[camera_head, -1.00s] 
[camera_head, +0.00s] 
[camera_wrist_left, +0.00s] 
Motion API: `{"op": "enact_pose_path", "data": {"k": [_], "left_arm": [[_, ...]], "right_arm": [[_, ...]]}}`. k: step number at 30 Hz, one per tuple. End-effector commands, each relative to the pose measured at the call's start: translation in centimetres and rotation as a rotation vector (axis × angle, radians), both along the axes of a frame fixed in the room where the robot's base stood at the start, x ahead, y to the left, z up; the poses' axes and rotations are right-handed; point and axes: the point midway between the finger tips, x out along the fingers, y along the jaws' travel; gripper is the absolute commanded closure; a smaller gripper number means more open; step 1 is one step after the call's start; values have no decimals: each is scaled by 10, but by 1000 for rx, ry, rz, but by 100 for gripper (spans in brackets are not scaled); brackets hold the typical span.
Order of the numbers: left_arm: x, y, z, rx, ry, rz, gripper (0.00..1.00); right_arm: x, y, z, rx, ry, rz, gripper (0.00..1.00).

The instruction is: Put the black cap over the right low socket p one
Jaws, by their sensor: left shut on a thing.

════════════════════

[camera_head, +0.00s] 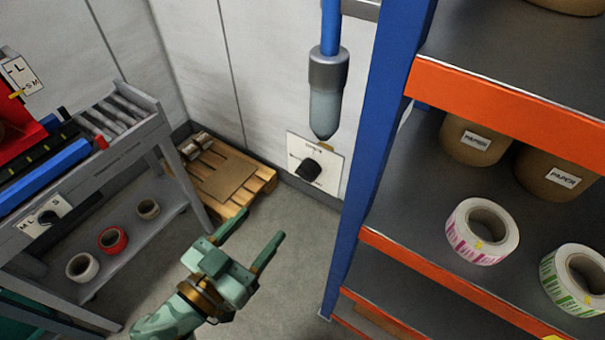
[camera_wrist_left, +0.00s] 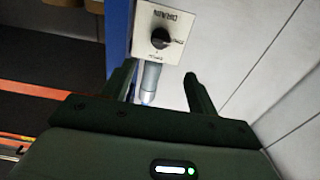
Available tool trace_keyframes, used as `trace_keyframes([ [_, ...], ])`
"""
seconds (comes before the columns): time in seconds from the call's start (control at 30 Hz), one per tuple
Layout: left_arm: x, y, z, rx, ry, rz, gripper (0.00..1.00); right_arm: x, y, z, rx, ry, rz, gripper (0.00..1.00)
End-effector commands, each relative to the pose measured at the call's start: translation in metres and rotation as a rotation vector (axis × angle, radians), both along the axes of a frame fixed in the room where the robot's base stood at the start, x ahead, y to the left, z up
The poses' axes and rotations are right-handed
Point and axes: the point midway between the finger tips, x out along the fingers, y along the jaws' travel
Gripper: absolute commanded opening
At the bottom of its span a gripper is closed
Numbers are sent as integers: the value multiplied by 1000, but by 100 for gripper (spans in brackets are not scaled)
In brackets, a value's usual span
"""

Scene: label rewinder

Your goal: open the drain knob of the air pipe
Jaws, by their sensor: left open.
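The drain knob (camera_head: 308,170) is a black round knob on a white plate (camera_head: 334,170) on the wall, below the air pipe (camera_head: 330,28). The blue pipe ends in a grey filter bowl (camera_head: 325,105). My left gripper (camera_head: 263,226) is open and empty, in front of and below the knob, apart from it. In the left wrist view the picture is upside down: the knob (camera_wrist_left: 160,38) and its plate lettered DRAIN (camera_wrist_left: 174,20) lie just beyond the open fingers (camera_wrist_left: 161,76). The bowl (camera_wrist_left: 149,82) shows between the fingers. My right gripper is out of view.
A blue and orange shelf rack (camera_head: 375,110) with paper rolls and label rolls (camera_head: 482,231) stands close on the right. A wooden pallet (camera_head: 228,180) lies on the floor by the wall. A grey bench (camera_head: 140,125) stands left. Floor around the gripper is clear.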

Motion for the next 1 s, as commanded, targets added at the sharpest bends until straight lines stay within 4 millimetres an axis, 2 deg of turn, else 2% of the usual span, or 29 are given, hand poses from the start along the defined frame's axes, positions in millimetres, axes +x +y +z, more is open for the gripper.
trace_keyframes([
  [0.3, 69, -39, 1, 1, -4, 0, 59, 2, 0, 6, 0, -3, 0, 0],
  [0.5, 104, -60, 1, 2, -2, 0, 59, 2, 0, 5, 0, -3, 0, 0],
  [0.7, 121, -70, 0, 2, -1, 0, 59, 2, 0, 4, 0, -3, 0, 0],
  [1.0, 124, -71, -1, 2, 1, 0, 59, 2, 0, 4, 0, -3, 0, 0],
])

════════════════════

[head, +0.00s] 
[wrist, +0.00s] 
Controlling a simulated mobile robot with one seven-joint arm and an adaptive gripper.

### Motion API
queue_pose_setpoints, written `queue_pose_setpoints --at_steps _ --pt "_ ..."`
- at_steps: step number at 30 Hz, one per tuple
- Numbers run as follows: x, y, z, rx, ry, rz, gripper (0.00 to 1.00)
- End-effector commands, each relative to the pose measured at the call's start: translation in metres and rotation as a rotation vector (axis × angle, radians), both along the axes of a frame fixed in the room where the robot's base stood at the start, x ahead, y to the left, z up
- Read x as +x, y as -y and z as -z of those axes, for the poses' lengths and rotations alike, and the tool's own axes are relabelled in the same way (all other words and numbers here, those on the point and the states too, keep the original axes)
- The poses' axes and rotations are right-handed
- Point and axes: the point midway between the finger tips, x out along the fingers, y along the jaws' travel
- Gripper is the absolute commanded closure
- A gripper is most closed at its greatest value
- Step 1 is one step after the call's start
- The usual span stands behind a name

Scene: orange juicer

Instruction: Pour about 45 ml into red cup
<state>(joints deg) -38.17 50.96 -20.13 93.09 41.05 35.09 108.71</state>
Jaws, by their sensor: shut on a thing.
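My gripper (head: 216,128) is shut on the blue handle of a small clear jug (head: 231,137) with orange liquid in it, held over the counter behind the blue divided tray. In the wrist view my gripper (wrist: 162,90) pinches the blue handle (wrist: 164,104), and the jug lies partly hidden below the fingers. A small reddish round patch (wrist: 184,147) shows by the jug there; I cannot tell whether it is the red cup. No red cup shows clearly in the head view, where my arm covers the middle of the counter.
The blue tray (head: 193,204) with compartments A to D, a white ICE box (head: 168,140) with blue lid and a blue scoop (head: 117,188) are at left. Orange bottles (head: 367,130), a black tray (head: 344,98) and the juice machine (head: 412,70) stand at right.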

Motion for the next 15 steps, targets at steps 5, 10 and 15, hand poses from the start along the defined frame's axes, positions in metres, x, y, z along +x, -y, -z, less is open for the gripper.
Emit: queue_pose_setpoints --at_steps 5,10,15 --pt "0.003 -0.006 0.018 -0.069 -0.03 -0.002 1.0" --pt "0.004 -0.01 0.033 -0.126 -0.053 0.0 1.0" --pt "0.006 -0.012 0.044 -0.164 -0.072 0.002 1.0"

════════════════════

- [The exercise]: Exactly those lines that run from the line with "In brackets, a value's usual span" through the line with "Your goal: open" are to be reproduced; both end lines belong to the range.

- [Problem solution]:
In brackets, a value's usual span
"""

Scene: label rewinder

Your goal: open the drain knob of the air pipe

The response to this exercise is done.